According to Thapa, the average production cost for the industry is around Rs 700 per sack. “If the cost of production is slashed by Rs 60 per sack, there are no other reasons why other Nepal’s cement cannot find its markets in India. For that, there should be a subsidy in electricity and other royalties and taxes,” he said.

According to Murarka, the Nepali cement industry faces cost challenges, particularly with the high expenses of coal importation from distant sources like Australia and South Africa, as Nepal cannot directly re-import materials via Indian importers from third countries. “Upgrading roads connecting mining areas will help to lower transportation costs for cement industries,” he mentioned, adding, “These measures, if implemented, would alleviate production expenses and enhance the industry’s competitive edge.”

Lessons from Bhutan
Bhutan exported USD 15.6 million worth of cement in 2021, all of which left for India. That’s equivalent to more than Rs 2 billion, which is a large quantity for a small nation like Bhutan. In that same year, cement was the fourth most exported product in Bhutan, accompanied by other natural products such as steel/iron, mineral oil, etc.
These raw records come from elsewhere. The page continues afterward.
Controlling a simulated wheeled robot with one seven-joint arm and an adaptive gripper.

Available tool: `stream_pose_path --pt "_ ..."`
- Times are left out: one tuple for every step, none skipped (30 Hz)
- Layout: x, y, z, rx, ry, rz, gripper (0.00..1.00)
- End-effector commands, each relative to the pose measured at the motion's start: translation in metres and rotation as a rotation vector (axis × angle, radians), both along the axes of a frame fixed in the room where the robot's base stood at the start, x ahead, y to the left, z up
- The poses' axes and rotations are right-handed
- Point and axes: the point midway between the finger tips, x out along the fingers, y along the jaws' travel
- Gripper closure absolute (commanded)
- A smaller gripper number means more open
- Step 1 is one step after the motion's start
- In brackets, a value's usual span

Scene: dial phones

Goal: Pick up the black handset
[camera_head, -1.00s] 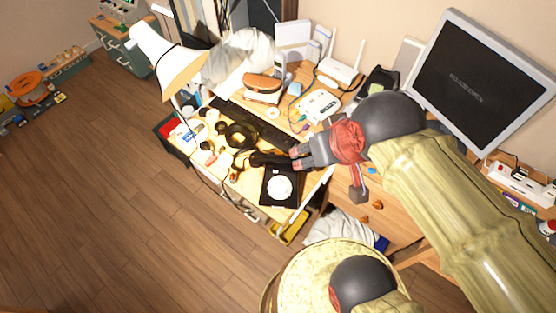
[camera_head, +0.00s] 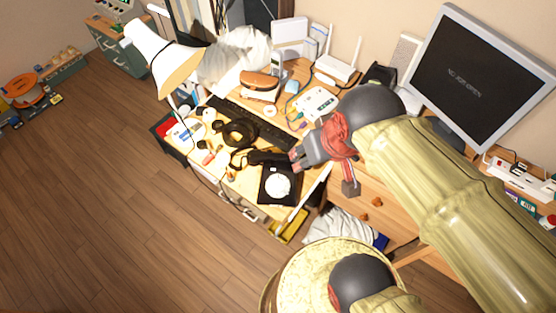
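The black handset (camera_head: 266,158) lies across the back of a black dial phone (camera_head: 278,198) with a white dial, near the front of the desk. My gripper (camera_head: 295,159) comes in from the right, at the handset's right end. Its two fingertips look spread apart, with the handset's end in front of them. I cannot tell whether they touch it. The gripper's far side is hidden by my own arm.
A black keyboard (camera_head: 262,127) and black headphones (camera_head: 238,132) lie behind and left of the phone. A white lamp (camera_head: 168,65) stands at left. A white router (camera_head: 338,68) and a monitor (camera_head: 475,80) stand behind.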

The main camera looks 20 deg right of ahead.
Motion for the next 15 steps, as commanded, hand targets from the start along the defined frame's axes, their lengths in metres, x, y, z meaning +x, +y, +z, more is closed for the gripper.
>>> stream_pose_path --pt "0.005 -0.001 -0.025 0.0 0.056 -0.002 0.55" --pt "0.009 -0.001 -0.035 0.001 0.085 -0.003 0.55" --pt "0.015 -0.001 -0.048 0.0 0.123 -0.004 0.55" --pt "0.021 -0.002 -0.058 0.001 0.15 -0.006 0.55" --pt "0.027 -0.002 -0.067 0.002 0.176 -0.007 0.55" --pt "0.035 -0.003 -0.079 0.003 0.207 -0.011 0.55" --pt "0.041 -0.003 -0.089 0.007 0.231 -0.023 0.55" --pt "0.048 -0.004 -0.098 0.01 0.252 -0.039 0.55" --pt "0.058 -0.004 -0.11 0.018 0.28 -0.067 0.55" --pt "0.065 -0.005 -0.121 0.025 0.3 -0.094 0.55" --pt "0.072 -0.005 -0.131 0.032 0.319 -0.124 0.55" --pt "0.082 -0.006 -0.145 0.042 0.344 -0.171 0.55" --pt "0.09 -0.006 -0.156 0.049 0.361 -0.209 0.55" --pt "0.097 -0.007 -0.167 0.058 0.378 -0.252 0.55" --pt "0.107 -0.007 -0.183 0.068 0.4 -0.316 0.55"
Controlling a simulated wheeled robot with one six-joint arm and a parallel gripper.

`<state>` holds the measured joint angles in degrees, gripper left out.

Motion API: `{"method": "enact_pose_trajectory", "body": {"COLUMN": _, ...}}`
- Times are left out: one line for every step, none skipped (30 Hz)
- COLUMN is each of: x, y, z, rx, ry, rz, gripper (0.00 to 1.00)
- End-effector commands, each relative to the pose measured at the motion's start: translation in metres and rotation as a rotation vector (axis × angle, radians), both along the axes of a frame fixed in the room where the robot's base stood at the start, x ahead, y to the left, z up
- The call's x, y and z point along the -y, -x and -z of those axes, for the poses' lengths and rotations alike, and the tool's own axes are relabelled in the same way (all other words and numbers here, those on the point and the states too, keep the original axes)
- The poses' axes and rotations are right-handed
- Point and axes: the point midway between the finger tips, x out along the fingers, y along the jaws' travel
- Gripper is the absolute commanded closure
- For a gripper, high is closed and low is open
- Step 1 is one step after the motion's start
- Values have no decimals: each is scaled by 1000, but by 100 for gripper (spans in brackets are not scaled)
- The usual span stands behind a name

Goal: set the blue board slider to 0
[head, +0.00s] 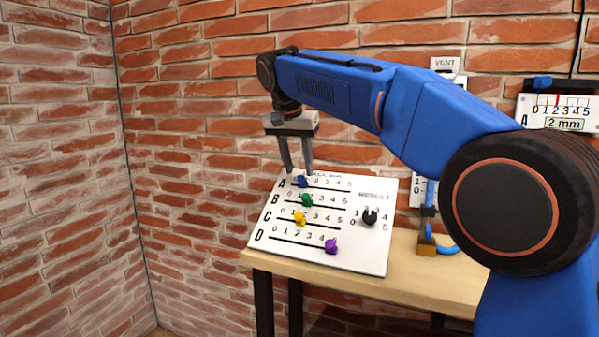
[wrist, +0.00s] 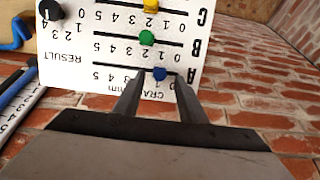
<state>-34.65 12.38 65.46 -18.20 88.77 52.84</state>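The blue slider (head: 302,182) sits on row A, the top slot of the white board (head: 345,255), near the 0 end, at about mark 1. In the wrist view the board appears upside down, with the blue slider (wrist: 160,73) near the 0 and 1 labels. My gripper (head: 299,170) points down at the board's top edge. In the wrist view my gripper (wrist: 160,80) is open, with one fingertip to each side of the blue slider and a visible gap. I cannot tell how deep the fingers reach around it.
A green slider (head: 306,200), yellow slider (head: 299,218) and purple slider (head: 331,247) sit on rows B, C and D. A black result knob (head: 370,217) is at right. The board rests on a wooden table (head: 440,283) by brick walls. A gauge (head: 560,112) hangs at right.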

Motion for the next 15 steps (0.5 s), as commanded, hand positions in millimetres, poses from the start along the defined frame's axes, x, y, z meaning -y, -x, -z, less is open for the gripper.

Bhutan’s Dungsam Cement Corporation Limited, a state-owned enterprise, entered the Indian market in 2014 and has seen plausible success ever since, particularly in the North-East states, North Bengal, and East Bihar. The company produces over 4,000 tons of cement daily and targets to supply 70-80 percent of its cement to the Indian market. Bhurtel explained how Nepal can get out of the trade deficit loop with the help of its natural resources. “There may be few examples as good as Bhutan in the utilization of natural resources,’ said Bhurtel. “They are producing high-value materials one of which is cement.”